Yes, I'd expect that the compiler be able to or the developer be forced to
track the alignmend/packing of pointers it extracts from packed structures.
x86 may not need it, but other architectures do. I think it's a reasonable
thing to ask.
And if people don't, we have an UB that would only trigger on crossing a
cacheline. Maybe the code in question knows that won't happen -- it may be a
32-bit value 3 bytes into a file, which was mmap()ed and therefore known to
never cross a cacheline boundary.
> I'm worried the run-time check is the only realistic way to implement
> what you want, given this constraint. And I really don't think we
> should emit a run-time check.
What's your suggestion? That we always lock? Or that we never do?

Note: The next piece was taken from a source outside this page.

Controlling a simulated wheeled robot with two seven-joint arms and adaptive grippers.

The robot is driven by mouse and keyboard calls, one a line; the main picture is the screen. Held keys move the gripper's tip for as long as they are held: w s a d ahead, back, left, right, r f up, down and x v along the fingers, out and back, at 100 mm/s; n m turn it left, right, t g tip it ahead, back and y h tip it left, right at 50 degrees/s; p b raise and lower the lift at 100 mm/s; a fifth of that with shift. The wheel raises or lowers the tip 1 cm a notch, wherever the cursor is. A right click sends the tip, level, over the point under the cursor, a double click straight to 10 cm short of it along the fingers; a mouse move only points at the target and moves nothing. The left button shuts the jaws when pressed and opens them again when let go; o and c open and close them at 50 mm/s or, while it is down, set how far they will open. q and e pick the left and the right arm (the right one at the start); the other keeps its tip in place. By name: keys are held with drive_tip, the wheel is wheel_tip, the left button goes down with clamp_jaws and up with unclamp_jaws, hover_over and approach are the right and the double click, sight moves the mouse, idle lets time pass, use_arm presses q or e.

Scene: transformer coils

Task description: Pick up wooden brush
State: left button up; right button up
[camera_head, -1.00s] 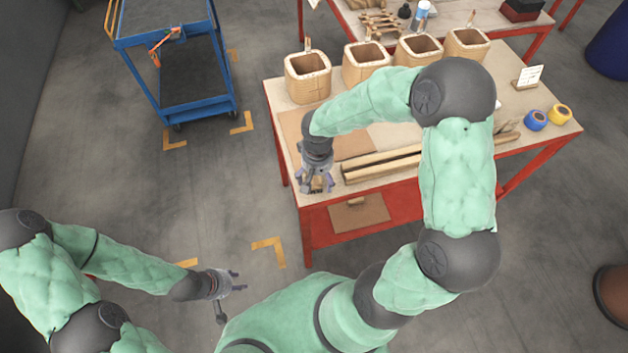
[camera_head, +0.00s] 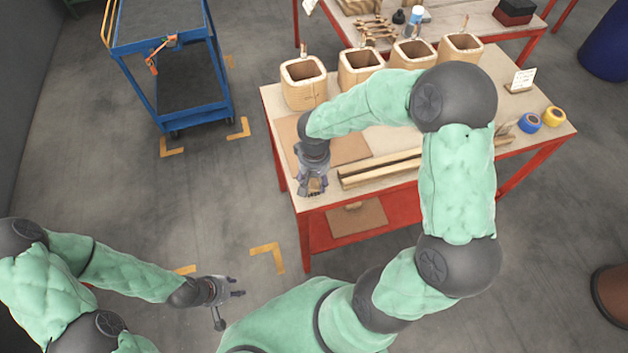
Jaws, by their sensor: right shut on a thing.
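My right gripper (camera_head: 311,187) points down at the near left corner of the red-framed table (camera_head: 390,194). It is shut on a small tan thing, the wooden brush (camera_head: 313,188), which shows only partly between the fingers. I cannot tell whether the brush still touches the table top. My left gripper (camera_head: 238,287) is open and empty, low over the floor at the lower left, well apart from the table.
Several wooden coil boxes (camera_head: 303,92) stand along the table's back edge. Wooden bars (camera_head: 380,168) lie just right of my right gripper. Blue tape (camera_head: 529,122) and yellow tape (camera_head: 554,117) sit at the right. A blue cart (camera_head: 195,118) stands at the left.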

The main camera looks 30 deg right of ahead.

> > One thing comes to mind: complex atomics. Should their alignment be
> > doubled
> > too? Like _Atomic _Complex short which is 4 bytes also getting aligned to
> > 4
> > bytes, thus avoiding the under-alignment I mentioned above.
> >
> > And if we go this way, should we also do the same for all custom
> > types, like std::pair<short,short>?
>
> We cannot do this for std::pair<short, short> because that would be an
> ABI event. I think it would be possible for
> std::atomic<std::pair<short, short>>, but at that point, we should start
> talking to C++ people. 8-)
I meant that. And for me, std::atomic<S> should behave the same as and have
the same size and alignment as _Atomic S. In fact, libc++ implements
std::atomic<S> by way of _Atomic S.
> > How about _Atomic _Complex double going to 16-byte alignment? That can be
> > atomically loaded even on 32-bit using MOVPD,
Note: I meant MOVAPD.
> I've been told that this is not true; there are SSE2 implementations
> which tear loads and stores. This is different from loading and storing
> 8-byte doubles with the FPU.
Well, it's probably not worth then. We could runtime-detect the CPU and match
-march= settings, but it's probably not worth the cost.
One more thing: what about interoperability with a 64-bit application running
in the same CPU? For what primitive types and for what user types do we
guarantee true atomic (lock-free) operations?